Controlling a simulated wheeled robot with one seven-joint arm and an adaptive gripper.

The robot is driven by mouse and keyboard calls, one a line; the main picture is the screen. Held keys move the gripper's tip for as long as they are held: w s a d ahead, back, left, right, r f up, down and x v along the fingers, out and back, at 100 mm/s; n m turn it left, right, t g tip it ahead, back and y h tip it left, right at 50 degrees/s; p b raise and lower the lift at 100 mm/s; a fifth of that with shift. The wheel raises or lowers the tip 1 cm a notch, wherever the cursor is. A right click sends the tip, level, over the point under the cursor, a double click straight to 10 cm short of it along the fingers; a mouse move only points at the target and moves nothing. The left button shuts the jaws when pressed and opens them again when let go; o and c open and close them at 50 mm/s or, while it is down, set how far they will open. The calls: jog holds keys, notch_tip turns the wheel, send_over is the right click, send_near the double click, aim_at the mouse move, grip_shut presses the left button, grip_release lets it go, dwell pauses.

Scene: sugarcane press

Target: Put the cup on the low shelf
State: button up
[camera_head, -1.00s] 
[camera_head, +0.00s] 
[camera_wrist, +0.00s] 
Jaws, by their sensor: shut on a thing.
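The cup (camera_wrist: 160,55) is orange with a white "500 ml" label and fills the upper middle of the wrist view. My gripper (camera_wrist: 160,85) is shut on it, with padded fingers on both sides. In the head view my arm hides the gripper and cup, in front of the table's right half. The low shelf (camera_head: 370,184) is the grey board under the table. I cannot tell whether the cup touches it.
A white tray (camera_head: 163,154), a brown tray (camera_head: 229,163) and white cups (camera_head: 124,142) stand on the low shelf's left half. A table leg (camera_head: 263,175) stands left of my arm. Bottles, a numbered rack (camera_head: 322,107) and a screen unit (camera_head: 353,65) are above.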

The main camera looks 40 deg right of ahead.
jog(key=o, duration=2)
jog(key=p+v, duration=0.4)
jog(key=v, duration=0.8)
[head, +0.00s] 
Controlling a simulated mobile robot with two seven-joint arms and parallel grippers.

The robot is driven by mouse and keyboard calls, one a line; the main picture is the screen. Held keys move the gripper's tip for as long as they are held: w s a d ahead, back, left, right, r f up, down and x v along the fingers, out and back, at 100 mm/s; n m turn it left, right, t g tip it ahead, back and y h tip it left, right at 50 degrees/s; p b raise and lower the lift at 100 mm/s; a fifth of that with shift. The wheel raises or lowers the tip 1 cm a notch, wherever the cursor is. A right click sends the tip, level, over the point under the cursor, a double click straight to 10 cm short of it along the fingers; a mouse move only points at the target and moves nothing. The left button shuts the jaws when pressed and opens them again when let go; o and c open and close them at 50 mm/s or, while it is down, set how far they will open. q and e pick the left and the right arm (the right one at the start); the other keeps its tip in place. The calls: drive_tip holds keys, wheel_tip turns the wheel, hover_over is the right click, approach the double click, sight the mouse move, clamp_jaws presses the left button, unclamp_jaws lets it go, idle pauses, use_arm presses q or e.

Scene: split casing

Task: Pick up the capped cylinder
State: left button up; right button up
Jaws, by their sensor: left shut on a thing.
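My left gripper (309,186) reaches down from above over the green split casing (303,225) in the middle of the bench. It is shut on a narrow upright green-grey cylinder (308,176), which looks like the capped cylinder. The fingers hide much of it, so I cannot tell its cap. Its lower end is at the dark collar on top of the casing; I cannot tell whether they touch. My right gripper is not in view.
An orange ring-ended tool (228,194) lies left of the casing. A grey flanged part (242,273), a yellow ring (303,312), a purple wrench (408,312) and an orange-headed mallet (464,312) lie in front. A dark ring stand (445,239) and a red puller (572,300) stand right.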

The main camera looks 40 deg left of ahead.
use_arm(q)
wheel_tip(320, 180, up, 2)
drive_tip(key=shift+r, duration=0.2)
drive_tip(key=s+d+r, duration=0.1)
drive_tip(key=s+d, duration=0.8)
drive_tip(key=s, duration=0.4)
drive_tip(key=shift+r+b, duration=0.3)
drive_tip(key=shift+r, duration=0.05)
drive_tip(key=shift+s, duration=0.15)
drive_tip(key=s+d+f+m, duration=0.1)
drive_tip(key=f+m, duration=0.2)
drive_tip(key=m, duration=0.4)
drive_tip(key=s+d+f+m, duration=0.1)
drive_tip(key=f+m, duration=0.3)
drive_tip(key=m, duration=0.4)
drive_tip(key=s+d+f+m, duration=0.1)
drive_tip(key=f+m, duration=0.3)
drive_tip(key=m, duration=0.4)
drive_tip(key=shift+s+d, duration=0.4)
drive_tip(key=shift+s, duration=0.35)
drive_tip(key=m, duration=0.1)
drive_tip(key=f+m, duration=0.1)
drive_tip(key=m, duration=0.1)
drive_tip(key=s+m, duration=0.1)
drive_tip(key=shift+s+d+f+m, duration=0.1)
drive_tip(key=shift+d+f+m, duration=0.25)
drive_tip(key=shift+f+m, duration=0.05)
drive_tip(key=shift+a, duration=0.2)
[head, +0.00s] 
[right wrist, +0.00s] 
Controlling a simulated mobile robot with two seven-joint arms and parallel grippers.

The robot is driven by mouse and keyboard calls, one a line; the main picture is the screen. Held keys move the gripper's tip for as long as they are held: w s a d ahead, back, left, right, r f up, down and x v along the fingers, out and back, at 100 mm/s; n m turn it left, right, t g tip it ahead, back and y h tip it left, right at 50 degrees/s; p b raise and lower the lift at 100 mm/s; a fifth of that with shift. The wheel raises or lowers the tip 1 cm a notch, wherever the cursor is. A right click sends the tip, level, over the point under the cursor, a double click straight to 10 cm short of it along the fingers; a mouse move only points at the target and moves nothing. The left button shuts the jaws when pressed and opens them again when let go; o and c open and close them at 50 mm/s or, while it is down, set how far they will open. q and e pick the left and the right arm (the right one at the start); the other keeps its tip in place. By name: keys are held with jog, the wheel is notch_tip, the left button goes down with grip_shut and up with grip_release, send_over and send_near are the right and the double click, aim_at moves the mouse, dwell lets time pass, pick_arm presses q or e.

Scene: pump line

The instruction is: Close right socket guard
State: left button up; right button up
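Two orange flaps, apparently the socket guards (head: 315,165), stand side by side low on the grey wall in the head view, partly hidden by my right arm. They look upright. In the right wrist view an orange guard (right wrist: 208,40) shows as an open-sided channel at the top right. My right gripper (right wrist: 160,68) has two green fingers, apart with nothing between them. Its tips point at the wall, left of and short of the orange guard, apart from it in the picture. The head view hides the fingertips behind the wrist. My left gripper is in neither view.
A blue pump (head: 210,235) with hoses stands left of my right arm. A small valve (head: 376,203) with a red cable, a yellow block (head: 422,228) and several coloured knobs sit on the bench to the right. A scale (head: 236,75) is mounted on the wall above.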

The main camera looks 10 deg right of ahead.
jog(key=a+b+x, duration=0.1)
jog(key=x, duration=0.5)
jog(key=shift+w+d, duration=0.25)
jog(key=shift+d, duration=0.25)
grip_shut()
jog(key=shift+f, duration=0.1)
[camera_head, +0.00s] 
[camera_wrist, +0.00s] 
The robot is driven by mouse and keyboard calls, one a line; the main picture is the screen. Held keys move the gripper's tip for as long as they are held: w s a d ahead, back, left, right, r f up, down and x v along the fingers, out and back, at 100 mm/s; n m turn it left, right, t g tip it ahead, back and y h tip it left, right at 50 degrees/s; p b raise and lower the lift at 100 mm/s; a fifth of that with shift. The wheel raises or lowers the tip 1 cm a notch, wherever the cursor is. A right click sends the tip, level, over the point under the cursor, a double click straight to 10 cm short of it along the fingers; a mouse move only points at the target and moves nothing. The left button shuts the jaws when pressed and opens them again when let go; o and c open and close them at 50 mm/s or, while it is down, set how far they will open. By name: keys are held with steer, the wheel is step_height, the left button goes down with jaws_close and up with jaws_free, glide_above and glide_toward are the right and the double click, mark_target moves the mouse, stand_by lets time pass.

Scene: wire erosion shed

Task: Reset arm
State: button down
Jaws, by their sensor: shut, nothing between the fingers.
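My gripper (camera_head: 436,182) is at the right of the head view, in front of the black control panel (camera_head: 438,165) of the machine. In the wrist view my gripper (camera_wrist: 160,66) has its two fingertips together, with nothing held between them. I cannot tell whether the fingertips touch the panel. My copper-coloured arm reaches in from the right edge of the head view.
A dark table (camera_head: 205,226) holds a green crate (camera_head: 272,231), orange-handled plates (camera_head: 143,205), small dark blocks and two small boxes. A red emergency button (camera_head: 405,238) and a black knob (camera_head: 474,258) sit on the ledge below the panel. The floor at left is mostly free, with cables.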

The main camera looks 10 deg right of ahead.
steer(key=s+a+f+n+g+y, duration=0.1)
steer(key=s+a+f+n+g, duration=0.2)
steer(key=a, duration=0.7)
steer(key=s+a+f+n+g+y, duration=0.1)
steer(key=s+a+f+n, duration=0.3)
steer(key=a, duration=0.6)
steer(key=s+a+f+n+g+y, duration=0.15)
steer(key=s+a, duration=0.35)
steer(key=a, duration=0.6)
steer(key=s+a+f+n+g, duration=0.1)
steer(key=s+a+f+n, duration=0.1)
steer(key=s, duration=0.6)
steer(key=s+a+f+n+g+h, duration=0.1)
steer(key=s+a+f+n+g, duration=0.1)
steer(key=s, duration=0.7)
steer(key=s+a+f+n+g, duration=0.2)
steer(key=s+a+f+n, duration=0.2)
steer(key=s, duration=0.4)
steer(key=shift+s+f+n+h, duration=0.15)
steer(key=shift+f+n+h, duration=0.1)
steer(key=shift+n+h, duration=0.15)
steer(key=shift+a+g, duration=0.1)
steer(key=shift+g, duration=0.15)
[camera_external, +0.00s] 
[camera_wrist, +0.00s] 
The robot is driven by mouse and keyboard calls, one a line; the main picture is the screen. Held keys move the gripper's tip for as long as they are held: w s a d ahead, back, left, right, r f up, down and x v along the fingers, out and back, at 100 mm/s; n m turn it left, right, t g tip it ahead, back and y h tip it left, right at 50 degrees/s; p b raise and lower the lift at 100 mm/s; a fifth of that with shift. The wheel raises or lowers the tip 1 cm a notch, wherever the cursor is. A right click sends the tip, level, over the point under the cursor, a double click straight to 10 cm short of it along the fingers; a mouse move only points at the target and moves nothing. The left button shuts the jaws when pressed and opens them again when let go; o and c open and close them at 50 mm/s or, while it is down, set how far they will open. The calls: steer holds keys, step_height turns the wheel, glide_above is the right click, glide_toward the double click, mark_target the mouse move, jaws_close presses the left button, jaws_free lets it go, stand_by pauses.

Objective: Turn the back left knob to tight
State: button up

--

__Set exercise__
Copy each line of the entries that includes the word "Task".

__Solution__
Task: Pick up the capped cylinder
Task: Reset arm

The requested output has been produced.